__Exercise details__
Pick out each line of the records that includes the string "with", and copy it.

__Records to use__
◇ ◇ ◇ ◇

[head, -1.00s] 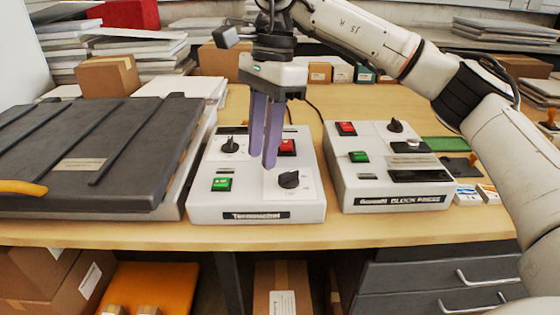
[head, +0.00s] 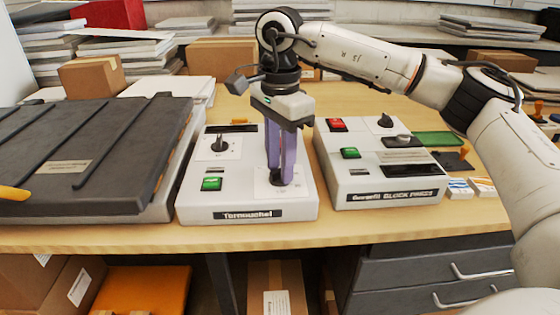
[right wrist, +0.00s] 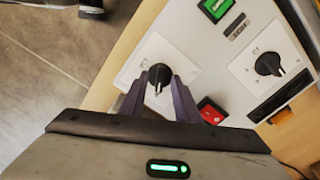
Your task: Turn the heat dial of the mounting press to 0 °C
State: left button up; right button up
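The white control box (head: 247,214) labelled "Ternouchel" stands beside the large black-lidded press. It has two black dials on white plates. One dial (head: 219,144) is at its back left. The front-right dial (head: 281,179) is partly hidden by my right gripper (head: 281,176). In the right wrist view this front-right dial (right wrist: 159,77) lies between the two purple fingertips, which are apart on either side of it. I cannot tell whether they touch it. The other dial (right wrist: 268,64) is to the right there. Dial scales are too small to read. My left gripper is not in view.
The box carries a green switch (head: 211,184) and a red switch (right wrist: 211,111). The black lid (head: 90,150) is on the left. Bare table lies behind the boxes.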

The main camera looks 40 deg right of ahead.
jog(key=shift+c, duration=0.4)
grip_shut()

◇ ◇ ◇ ◇

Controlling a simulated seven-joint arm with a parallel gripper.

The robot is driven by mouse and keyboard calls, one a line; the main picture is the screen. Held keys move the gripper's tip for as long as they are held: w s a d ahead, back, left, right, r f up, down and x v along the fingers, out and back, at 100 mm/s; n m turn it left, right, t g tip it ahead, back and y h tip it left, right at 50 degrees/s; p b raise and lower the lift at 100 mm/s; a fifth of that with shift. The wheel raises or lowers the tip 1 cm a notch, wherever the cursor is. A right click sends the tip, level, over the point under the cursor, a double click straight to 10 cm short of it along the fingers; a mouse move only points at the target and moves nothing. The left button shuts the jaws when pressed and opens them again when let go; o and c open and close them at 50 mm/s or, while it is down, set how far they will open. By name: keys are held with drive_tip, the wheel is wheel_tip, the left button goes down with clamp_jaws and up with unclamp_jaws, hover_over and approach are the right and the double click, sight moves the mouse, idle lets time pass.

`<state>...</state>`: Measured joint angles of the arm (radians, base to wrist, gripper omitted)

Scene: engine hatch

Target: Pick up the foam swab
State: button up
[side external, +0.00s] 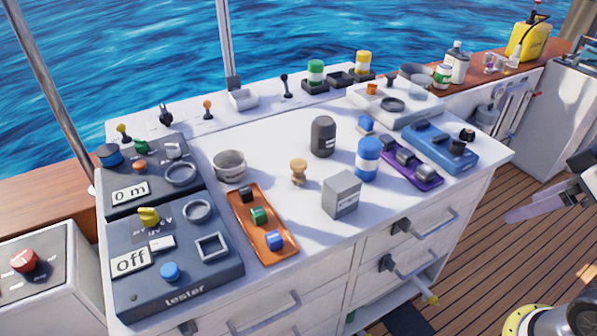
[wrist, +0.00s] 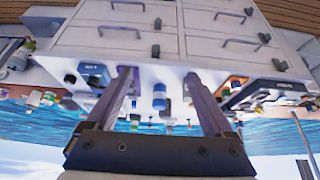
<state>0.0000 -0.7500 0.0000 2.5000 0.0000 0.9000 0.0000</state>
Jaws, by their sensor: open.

◇ ◇ ◇ ◇

__Output for this exercise__
Controlling a simulated seven-joint arm with a parallel gripper.
The robot is driven by mouse and keyboard calls, one a line; the main picture is the screen. Held keys move the gripper's tip for as long as they are held: w s a d ahead, back, left, right, r f up, down and x v along the fingers, out and back, at 100 mm/s; n m turn it left, right, t g tip it ahead, back and y h tip it left, right at 50 degrees/s; p b raise and lower the lift at 100 mm/s; a fifth of that with shift. The wheel raises or lowers the tip 1 cm a notch, wherever the cursor is. A right click sends the tip, level, over the point under the cursor, a double click straight to 10 cm short of it along the fingers; a mouse move only points at the target and moves nothing. The left button shuts the jaws when pressed and opens them again when let go; o and c open and close them at 50 mm/s or, while it is down, set how far they will open. By name: keys are held with drive_tip, the wheel is wheel_tip, the left button goes down with clamp_jaws and up with unclamp_jaws, hover_over and approach are the right and the double click, sight moves the mouse, idle lets time pass.

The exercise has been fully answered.